At the same time, PLA units at the headquarters and regional levels are undergoing a propaganda exercise entitled “We must inherit Lei Feng's gun.”
“Proletariat paragon” Lei Feng was lionized by Mao Zedong in the 1950s for his unquestioning loyalty to the party central authorities. According to CMC Vice-Chairman General Xu Caihou, CMC Chairman Hu has instructed officers “to push forward the Lei Feng spirit with a strong sense of political responsibility and a high degree of self-awareness.”
Apart from General Xu, other members of the CMC have also made speeches underscoring the importance of unwavering loyalty to the party leadership under General Secretary and CMC Chairman Hu.
For example, while on an inspection trip to Shaanxi last week, General Guo Boxiong, another CMC vice-chairman, spoke of the army's role in upholding social and political stability. General Guo noted that military officers must “ensure that the PLA can quickly swing into action and resolutely complete its mission if something unexpected were to happen.”
Army cautious about whom to support
Also significant is a series of hard-hitting commentaries issued by the Liberation Army Daily. In an intriging commentary earlier this week, the paper hinted that a power struggle had taken place in Beijing. After noting that the troops must heed the instructions of the party leadership, the CMC and Chairman Hu “at any time and under any circumstance,” it went on to issue this warning: “If we [officers] fail to adhere tightly to the [correct] political line, we may lose direction in the face of complex political struggles; we may also feel lost over the question of whether to go forward or to retreat.”

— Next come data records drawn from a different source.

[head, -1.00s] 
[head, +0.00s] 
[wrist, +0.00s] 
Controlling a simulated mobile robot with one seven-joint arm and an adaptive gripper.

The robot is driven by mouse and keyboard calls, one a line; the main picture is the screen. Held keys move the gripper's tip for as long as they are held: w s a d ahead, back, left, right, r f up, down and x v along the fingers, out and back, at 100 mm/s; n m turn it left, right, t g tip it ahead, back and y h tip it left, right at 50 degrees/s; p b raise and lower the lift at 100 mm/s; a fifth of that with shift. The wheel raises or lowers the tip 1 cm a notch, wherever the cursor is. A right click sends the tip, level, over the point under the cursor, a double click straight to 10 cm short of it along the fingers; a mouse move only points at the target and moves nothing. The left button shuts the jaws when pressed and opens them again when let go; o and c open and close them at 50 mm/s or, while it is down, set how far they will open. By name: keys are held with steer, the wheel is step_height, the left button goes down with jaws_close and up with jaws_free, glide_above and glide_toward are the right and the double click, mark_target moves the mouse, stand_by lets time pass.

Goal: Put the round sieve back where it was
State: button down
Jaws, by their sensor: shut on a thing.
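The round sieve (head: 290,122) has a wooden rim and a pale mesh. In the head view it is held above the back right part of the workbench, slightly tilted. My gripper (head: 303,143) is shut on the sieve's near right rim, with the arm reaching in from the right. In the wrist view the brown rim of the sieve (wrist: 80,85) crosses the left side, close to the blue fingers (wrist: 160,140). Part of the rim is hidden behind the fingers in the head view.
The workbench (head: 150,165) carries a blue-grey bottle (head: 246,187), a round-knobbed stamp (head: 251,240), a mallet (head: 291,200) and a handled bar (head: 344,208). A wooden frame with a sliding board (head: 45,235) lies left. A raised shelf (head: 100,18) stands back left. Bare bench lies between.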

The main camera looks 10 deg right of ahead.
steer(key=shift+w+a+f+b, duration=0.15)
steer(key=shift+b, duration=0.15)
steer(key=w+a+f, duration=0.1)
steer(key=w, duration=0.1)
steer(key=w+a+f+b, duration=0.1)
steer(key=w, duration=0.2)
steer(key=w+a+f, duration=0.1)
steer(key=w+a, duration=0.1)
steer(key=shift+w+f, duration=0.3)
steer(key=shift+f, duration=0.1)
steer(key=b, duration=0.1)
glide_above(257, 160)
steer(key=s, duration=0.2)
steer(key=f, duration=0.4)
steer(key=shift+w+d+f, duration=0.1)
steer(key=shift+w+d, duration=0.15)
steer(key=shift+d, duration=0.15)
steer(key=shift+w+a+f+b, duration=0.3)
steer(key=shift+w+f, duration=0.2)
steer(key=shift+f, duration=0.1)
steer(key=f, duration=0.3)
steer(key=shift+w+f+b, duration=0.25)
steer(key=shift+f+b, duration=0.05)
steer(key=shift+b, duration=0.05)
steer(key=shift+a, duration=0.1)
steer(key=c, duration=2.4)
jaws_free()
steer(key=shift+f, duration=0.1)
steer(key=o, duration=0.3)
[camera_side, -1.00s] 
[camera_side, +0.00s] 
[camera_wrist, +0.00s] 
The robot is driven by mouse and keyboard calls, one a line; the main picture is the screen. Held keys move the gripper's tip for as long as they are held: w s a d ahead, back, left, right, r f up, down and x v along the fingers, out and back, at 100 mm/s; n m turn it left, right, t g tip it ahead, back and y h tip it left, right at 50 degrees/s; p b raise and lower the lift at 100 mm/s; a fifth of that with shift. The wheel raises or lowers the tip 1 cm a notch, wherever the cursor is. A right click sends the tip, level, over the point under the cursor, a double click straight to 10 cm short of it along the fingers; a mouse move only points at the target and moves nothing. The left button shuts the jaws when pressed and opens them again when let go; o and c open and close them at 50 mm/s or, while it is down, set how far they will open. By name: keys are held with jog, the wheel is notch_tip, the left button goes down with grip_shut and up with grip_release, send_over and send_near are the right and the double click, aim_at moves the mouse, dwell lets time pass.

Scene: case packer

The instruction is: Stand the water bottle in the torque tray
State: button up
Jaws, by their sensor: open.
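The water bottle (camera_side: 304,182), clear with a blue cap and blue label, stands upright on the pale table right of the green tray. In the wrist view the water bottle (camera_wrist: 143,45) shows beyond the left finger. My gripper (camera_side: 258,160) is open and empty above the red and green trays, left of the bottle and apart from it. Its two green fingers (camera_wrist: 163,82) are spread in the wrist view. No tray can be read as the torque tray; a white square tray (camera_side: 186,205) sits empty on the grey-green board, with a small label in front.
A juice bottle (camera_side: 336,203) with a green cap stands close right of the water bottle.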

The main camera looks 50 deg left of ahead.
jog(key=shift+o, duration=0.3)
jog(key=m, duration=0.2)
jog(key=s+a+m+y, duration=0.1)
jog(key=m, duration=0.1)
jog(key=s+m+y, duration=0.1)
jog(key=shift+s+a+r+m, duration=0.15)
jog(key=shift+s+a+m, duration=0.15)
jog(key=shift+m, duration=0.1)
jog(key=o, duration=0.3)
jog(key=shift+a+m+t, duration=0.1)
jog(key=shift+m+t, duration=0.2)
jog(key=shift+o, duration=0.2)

Judging by the fact that President Hu has successfully beaten off the challenge posed by Bo, he may have emerged the victor in the on-going jockeying for position in the run-up to the 18th Party Congress. It is understood that Hu wants to ensure the continuation of his Communist Youth League clique as the predominant faction in the CCP.
Political sources in Beijing said it was likely that following in the footsteps of ex-president Jiang Zemin, Hu will remain CMC chairman for at least two years after his retirement from the Politburo at the Congress. This also means that while Vice-President Xi, who is also a princeling, will take over from Hu the post of party general secretary this autumn – and that of state president early next year – the 58-year-old “crown prince” will be unable to assume full control over the PLA until 2014 or 2015.